Aug. 23, 2009: How many people can say they played in two games featuring an unassisted triple play? Matt Stairs can. In the bottom of the ninth (yes, it’s a walk-off unassisted triple play), the Mets have runners on first and second against the Phillies, when Jeff Francoeur lines to the second baseman. Ball caught, bag stepped on, trailing runner tagged—game over. Stairs isn’t on the field for this one, though. He walked as a pinch hitter in the eighth and scored on two wild pitches (!) and a ground out.
Sept. 9, 2010: Stairs connects for his 12th and final grand slam. For perspective, Barry Bonds has 11 grand slams. Duke Snider and Jeff Bagwell combined have 11. But Stairs has 12 in his 265 homers. This is also his second pinch-hit slam.
Oct. 29, 2009: World Series Game Two: Stairs has a bigger role in this Series than the year before, appearing in five of its six games. In four of them, he’s just a pinch hitter, but in this one, he’s the starting DH. He goes 1-for-4 and drives in Philadelphia’s only run, but the Yankees win, 3-1.
April 5, 2010: Matt Stairs debuts with the Padres, his 12th franchise. That breaks the record by Deacon McGuire for most franchises a position player has been with.
May 22, 2010: Stairs hits his first homer as a Padre, tying the record held by Todd Zeile for most clubs a player has gone deep for.
Aug. 21, 2010: Stairs makes history, blasting his 21st career pinch-hit home run, more than previous record-holder Cliff Johnson hit.
Stairs, after one of his many pinch-hit homers
Sept. 5, 2010: The Padres make history of a sort, as they lose their 10th straight game. Many teams have done that, but the Padres are only the second team in history to end a 10-game losing streak in first place. The 1932 Pirates did it, and now the 2010 Padres. Stairs strikes out looking in a ninth inning plate appearance. He appeared in five of the games, all as a pinch hitter and went 2-for-5.
Sept. 18, 2010: Stairs belts his final pinch-hit homer, No. 23.

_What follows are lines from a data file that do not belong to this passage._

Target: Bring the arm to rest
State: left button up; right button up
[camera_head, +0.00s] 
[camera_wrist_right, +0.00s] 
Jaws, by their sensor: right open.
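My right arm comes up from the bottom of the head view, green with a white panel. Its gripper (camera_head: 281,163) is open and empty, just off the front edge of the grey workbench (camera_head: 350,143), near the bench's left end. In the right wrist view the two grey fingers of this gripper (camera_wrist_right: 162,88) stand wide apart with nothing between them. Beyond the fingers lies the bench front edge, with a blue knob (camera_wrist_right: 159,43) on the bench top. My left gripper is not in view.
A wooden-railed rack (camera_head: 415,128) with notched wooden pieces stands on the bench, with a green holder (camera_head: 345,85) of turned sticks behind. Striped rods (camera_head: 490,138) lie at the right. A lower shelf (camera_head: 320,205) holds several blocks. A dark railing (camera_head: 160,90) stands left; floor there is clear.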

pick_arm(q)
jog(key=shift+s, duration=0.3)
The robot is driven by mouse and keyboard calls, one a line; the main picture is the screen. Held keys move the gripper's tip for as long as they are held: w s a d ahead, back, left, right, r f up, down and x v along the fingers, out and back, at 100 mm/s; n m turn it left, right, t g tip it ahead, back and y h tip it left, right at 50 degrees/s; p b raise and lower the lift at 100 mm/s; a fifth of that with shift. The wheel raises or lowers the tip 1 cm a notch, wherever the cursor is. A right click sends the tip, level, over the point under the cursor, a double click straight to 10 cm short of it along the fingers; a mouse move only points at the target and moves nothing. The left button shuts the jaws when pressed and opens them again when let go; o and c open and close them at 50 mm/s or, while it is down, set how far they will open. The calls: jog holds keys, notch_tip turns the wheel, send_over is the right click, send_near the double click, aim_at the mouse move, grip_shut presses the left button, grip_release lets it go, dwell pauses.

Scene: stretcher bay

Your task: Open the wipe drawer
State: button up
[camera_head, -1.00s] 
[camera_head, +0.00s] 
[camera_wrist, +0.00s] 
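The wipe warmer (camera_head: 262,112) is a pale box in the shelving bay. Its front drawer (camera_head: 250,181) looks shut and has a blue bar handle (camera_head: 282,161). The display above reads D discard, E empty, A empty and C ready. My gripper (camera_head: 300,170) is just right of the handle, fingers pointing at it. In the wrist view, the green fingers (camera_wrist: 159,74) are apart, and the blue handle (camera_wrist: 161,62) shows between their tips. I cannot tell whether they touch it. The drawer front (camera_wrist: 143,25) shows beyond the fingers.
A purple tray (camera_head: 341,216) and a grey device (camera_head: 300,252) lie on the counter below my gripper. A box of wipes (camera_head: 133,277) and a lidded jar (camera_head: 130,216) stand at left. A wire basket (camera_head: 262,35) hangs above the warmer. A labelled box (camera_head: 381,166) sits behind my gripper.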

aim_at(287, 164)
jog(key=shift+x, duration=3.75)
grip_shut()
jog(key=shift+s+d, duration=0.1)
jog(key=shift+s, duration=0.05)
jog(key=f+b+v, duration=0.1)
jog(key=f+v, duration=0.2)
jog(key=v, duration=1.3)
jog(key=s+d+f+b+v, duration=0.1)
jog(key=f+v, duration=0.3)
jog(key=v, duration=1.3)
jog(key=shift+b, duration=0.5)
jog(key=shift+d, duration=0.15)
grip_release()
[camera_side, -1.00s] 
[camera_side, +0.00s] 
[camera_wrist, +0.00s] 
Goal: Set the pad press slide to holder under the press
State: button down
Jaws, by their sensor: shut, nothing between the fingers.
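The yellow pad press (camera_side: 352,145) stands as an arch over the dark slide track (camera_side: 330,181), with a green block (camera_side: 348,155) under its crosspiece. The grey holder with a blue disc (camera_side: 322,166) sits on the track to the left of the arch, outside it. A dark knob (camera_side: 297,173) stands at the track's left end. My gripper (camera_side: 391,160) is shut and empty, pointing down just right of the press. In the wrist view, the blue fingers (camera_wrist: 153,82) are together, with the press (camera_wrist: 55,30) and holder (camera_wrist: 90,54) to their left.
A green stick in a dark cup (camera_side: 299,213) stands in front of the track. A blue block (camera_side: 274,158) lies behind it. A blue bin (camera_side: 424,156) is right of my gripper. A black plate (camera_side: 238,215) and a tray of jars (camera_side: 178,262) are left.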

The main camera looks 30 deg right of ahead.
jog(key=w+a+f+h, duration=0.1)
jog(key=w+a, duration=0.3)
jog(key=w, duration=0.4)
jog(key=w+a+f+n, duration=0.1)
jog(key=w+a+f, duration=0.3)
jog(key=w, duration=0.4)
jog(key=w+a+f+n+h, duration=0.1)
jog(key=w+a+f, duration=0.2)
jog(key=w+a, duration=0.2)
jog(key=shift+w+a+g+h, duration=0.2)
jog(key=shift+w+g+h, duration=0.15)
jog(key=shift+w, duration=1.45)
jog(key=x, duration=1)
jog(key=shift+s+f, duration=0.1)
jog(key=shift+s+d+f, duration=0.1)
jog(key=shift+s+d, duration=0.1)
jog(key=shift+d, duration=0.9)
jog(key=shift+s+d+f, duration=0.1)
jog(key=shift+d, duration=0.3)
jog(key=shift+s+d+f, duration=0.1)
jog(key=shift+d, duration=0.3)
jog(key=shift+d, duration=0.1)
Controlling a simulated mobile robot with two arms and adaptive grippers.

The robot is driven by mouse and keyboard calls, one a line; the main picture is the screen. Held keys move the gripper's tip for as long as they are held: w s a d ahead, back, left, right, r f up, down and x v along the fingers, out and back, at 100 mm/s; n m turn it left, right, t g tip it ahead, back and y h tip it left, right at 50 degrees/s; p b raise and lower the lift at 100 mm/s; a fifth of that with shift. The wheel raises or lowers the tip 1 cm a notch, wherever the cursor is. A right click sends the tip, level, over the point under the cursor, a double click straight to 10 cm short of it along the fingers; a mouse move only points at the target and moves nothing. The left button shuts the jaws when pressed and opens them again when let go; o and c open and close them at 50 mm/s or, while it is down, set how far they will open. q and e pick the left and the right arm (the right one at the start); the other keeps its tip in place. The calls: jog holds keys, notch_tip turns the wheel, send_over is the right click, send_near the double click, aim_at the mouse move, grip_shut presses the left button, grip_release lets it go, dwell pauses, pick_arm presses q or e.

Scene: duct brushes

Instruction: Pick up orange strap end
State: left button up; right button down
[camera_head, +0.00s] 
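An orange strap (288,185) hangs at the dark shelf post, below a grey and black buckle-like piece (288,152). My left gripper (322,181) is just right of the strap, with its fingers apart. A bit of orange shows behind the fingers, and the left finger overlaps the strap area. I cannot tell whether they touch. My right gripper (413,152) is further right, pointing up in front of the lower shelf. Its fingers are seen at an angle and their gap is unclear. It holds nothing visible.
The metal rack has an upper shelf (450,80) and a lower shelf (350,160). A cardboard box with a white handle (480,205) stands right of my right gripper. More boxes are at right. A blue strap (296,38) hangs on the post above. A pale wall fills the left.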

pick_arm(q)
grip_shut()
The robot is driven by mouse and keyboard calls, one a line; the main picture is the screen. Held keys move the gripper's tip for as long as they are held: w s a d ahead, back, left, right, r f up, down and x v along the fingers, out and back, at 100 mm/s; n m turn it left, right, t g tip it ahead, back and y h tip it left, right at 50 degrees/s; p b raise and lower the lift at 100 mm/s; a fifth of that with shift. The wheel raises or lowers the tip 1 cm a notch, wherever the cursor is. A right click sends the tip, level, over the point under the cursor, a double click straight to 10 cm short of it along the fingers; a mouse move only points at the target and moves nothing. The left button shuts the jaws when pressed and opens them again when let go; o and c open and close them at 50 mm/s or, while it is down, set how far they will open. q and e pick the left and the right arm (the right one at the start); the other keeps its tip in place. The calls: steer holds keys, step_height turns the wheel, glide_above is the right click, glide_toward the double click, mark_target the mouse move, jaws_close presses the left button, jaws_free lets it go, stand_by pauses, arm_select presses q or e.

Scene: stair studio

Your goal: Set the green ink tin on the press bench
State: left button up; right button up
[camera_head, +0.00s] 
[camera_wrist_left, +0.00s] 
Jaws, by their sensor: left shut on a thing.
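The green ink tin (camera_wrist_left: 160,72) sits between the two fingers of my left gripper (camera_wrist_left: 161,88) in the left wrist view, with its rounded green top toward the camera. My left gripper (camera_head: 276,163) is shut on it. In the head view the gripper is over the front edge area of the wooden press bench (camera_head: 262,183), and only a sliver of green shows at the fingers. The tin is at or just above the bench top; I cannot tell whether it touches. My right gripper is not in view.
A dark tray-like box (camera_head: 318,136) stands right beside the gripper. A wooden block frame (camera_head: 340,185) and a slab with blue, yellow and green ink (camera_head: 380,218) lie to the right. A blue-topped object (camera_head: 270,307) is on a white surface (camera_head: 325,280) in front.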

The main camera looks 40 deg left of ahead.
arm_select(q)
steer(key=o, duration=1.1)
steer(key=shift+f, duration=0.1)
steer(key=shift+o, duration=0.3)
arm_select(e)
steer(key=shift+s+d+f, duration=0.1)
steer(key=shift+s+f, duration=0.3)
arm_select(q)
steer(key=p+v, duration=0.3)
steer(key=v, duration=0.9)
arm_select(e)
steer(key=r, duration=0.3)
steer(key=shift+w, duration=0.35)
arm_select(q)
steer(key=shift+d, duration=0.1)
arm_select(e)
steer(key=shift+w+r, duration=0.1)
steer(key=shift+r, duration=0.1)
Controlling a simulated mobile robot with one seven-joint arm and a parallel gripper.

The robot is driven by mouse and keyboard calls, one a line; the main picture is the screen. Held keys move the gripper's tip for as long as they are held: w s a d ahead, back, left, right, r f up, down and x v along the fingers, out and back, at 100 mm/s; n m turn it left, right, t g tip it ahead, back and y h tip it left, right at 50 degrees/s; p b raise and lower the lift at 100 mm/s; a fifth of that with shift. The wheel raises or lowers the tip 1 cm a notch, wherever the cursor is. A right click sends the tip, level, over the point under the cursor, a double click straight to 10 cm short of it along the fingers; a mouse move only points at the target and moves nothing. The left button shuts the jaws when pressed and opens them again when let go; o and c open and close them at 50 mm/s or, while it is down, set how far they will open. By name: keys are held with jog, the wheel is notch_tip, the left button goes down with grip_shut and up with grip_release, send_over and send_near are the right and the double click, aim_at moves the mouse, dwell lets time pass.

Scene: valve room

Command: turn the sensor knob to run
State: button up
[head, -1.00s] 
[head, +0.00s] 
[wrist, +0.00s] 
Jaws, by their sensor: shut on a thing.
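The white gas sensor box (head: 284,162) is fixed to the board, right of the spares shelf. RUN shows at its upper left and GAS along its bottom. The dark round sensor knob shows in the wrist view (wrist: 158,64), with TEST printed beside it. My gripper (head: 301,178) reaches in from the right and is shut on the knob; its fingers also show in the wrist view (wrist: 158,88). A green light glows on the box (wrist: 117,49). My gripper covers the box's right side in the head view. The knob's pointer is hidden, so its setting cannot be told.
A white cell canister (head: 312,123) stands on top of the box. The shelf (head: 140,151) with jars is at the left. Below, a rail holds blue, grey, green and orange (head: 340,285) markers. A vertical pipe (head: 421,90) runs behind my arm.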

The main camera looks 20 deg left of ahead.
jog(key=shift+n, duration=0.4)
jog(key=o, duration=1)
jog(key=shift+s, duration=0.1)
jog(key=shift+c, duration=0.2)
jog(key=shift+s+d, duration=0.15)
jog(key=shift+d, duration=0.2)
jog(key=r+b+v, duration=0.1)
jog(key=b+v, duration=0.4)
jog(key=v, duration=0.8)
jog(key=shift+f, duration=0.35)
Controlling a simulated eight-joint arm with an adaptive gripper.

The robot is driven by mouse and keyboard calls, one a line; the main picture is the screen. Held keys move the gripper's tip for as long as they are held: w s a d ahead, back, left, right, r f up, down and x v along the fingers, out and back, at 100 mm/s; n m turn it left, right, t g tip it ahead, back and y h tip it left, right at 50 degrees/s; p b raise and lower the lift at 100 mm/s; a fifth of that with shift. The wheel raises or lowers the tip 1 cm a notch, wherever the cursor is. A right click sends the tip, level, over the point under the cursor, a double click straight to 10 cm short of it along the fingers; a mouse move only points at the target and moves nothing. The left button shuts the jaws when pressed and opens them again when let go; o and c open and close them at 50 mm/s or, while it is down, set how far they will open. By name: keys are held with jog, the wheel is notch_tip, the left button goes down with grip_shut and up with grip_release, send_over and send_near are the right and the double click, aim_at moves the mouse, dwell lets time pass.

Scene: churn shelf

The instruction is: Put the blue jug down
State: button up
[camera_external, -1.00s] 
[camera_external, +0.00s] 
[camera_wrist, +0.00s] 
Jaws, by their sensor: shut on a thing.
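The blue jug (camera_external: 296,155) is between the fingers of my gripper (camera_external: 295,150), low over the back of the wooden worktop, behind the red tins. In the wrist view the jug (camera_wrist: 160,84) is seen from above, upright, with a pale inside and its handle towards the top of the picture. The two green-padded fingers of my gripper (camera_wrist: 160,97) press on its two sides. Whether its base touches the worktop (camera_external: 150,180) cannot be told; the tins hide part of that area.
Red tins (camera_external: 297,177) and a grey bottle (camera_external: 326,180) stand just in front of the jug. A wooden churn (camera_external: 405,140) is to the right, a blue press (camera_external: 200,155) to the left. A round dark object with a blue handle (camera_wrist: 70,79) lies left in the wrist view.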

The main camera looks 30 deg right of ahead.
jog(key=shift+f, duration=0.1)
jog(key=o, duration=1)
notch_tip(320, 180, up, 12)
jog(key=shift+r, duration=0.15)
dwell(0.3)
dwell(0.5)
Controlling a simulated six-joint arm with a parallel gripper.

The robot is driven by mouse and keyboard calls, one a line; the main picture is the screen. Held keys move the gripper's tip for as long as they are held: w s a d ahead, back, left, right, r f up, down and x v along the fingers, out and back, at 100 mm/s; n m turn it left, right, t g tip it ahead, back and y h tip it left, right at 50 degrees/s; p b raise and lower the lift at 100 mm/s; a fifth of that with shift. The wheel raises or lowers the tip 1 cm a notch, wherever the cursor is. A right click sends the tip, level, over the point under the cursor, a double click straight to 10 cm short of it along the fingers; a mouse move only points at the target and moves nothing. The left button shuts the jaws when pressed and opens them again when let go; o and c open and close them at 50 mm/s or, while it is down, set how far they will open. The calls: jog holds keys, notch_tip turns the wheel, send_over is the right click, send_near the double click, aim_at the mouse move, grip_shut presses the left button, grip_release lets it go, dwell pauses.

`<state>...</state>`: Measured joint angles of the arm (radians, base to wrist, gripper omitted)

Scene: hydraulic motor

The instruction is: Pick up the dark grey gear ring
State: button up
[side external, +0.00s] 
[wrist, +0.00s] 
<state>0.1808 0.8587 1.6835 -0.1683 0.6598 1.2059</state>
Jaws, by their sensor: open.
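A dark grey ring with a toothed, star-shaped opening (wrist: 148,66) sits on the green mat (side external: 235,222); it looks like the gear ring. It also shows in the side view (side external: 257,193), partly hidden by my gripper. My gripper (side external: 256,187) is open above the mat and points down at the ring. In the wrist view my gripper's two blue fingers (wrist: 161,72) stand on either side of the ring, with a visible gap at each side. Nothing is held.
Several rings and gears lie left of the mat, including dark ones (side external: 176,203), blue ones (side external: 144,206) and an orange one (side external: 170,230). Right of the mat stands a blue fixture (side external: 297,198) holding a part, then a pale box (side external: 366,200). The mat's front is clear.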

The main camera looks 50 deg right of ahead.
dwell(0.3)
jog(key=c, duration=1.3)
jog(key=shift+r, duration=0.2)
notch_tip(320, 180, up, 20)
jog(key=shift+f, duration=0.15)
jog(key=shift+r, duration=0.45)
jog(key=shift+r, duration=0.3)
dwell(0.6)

Sept. 28, 2010: Stairs plays a full game in the field for the final time. He’ll be an all-game DH a few times next year, but never play nine innings in the field. He’s in left on this day.
July 1, 2011: Stairs gets to enjoy a last bit of glory, connecting for an RBI walk-off single in the bottom of the ninth against the Pirates for a 2-1 Washington win. It’s Stairs’ first walk-off hit of any sort in 11 years.
Teammates celebrate Stairs’ walk-off hit by giving him a face full of shaving cream
July 7, 2011: The Nationals take an early and seemingly insurmountable 8-0 lead over the Cubs, only to see it surmounted. In the ninth inning, now trailing 10-9, the Nationals call on Stairs to pinch-hit with one out and the tying run in scoring position, but he can only pop up against Carlos Marmol.
July 15, 2011: The Braves franchise celebrates its 10,000th win by beating the Nationals 11-1. Don’t blame Stairs, who belted a single in his seventh inning pinch-hit appearance. It’s the 1,366th and final hit of his career.
July 17, 2011: For the 1,895th and final time, Stairs appears in a game. Naturally, it’s as a pinch-hitter. Sadly, but perhaps appropriately for a marginal player at the end of the line, he doesn’t even get to finish his pinch-hit appearance. When Stairs goes to the plate against the Dodgers, they bring in a new pitcher to get the platoon advantage. So Nationals manager Davey Johnson pulls his pinch hitter for another pinch hitter, who walks.
It’s not a storybook ending, but that’s why they’re called storybook endings. They rarely happen in real life.